▶ _PROBLEM DETAILS_:
What follows is a set of records, each of which is to be written out exactly.

▶ _DATA IN THIS EXERCISE_:

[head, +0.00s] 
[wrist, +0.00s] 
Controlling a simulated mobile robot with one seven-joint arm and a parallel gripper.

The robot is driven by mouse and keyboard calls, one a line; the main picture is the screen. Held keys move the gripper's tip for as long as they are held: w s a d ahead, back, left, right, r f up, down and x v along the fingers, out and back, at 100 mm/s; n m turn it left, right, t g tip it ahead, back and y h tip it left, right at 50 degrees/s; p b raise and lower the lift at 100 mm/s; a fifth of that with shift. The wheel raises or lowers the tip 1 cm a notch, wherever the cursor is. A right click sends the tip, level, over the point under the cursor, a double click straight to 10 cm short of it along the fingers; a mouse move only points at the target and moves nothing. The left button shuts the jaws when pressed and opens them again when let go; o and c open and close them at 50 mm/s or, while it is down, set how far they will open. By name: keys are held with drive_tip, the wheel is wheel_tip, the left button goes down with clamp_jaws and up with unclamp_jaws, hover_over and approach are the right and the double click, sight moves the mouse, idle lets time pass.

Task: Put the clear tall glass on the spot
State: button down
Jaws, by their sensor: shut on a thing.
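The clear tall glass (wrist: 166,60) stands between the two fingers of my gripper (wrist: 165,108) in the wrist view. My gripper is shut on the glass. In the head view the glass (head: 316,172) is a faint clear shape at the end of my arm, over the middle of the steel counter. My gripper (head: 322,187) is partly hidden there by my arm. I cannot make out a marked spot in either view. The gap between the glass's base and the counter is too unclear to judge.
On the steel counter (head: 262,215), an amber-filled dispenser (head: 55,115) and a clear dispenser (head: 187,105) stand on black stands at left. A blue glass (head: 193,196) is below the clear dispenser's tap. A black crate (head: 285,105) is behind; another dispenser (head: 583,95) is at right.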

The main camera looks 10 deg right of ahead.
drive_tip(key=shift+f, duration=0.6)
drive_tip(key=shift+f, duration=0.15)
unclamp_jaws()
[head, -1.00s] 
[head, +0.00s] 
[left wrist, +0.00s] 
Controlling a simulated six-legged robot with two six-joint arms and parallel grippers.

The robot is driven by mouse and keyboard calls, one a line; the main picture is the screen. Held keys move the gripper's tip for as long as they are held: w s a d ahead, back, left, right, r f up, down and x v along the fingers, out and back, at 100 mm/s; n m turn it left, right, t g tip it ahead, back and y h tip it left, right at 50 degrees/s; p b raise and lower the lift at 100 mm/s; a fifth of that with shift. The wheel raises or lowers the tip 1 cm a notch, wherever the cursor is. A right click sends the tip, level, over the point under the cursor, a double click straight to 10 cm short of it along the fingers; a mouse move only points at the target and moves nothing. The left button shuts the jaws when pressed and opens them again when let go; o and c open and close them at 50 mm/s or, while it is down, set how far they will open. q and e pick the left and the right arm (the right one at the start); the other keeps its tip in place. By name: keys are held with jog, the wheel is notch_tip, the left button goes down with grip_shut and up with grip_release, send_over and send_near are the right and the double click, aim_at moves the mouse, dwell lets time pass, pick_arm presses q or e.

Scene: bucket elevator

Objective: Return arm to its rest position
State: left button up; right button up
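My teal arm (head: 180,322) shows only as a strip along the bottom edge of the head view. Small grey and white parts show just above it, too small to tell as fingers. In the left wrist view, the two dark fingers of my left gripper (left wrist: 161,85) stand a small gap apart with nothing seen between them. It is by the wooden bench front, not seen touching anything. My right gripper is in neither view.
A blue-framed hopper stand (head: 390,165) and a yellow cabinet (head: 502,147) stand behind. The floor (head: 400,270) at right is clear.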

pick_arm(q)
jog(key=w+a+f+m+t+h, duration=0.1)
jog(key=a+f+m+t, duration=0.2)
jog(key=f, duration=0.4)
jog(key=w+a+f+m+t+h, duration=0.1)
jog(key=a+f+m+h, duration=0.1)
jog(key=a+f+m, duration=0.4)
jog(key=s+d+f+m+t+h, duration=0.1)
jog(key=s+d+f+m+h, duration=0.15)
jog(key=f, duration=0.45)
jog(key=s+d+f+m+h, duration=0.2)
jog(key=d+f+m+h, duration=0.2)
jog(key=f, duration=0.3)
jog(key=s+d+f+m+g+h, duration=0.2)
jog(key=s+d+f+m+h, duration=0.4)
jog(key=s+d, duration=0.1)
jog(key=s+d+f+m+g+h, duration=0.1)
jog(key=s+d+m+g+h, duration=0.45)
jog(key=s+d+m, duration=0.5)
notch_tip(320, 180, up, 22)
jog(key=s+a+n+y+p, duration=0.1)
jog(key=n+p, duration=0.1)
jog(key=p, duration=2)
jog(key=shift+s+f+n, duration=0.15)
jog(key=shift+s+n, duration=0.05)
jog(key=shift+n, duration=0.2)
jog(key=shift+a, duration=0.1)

▶ _ANSWER TO THE TASK_:
[head, +0.00s] 
[wrist, +0.00s] 
Controlling a simulated mobile robot with one seven-joint arm and a parallel gripper.

The robot is driven by mouse and keyboard calls, one a line; the main picture is the screen. Held keys move the gripper's tip for as long as they are held: w s a d ahead, back, left, right, r f up, down and x v along the fingers, out and back, at 100 mm/s; n m turn it left, right, t g tip it ahead, back and y h tip it left, right at 50 degrees/s; p b raise and lower the lift at 100 mm/s; a fifth of that with shift. The wheel raises or lowers the tip 1 cm a notch, wherever the cursor is. A right click sends the tip, level, over the point under the cursor, a double click straight to 10 cm short of it along the fingers; a mouse move only points at the target and moves nothing. The left button shuts the jaws when pressed and opens them again when let go; o and c open and close them at 50 mm/s or, while it is down, set how far they will open. By name: keys are held with drive_tip, the wheel is wheel_tip, the left button goes down with clamp_jaws and up with unclamp_jaws, hover_over and approach are the right and the double click, sight moves the mouse, idle lets time pass.

Task: Put the clear tall glass on the spot
State: button down
Jaws, by their sensor: shut on a thing.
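The clear tall glass (wrist: 166,60) stands between the two fingers of my gripper (wrist: 165,108) in the wrist view. My gripper is shut on the glass. In the head view the glass (head: 316,172) is a faint clear shape at the end of my arm, over the middle of the steel counter. My gripper (head: 322,187) is partly hidden there by my arm. I cannot make out a marked spot in either view. The gap between the glass's base and the counter is too unclear to judge.
On the steel counter (head: 262,215), an amber-filled dispenser (head: 55,115) and a clear dispenser (head: 187,105) stand on black stands at left. A blue glass (head: 193,196) is below the clear dispenser's tap. A black crate (head: 285,105) is behind; another dispenser (head: 583,95) is at right.

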The main camera looks 10 deg right of ahead.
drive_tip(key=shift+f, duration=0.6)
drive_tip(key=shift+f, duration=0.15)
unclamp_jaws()
[head, -1.00s] 
[head, +0.00s] 
[left wrist, +0.00s] 
Controlling a simulated six-legged robot with two six-joint arms and parallel grippers.

The robot is driven by mouse and keyboard calls, one a line; the main picture is the screen. Held keys move the gripper's tip for as long as they are held: w s a d ahead, back, left, right, r f up, down and x v along the fingers, out and back, at 100 mm/s; n m turn it left, right, t g tip it ahead, back and y h tip it left, right at 50 degrees/s; p b raise and lower the lift at 100 mm/s; a fifth of that with shift. The wheel raises or lowers the tip 1 cm a notch, wherever the cursor is. A right click sends the tip, level, over the point under the cursor, a double click straight to 10 cm short of it along the fingers; a mouse move only points at the target and moves nothing. The left button shuts the jaws when pressed and opens them again when let go; o and c open and close them at 50 mm/s or, while it is down, set how far they will open. q and e pick the left and the right arm (the right one at the start); the other keeps its tip in place. By name: keys are held with jog, the wheel is notch_tip, the left button goes down with grip_shut and up with grip_release, send_over and send_near are the right and the double click, aim_at moves the mouse, dwell lets time pass, pick_arm presses q or e.

Scene: bucket elevator

Objective: Return arm to its rest position
State: left button up; right button up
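My teal arm (head: 180,322) shows only as a strip along the bottom edge of the head view. Small grey and white parts show just above it, too small to tell as fingers. In the left wrist view, the two dark fingers of my left gripper (left wrist: 161,85) stand a small gap apart with nothing seen between them. It is by the wooden bench front, not seen touching anything. My right gripper is in neither view.
A blue-framed hopper stand (head: 390,165) and a yellow cabinet (head: 502,147) stand behind. The floor (head: 400,270) at right is clear.

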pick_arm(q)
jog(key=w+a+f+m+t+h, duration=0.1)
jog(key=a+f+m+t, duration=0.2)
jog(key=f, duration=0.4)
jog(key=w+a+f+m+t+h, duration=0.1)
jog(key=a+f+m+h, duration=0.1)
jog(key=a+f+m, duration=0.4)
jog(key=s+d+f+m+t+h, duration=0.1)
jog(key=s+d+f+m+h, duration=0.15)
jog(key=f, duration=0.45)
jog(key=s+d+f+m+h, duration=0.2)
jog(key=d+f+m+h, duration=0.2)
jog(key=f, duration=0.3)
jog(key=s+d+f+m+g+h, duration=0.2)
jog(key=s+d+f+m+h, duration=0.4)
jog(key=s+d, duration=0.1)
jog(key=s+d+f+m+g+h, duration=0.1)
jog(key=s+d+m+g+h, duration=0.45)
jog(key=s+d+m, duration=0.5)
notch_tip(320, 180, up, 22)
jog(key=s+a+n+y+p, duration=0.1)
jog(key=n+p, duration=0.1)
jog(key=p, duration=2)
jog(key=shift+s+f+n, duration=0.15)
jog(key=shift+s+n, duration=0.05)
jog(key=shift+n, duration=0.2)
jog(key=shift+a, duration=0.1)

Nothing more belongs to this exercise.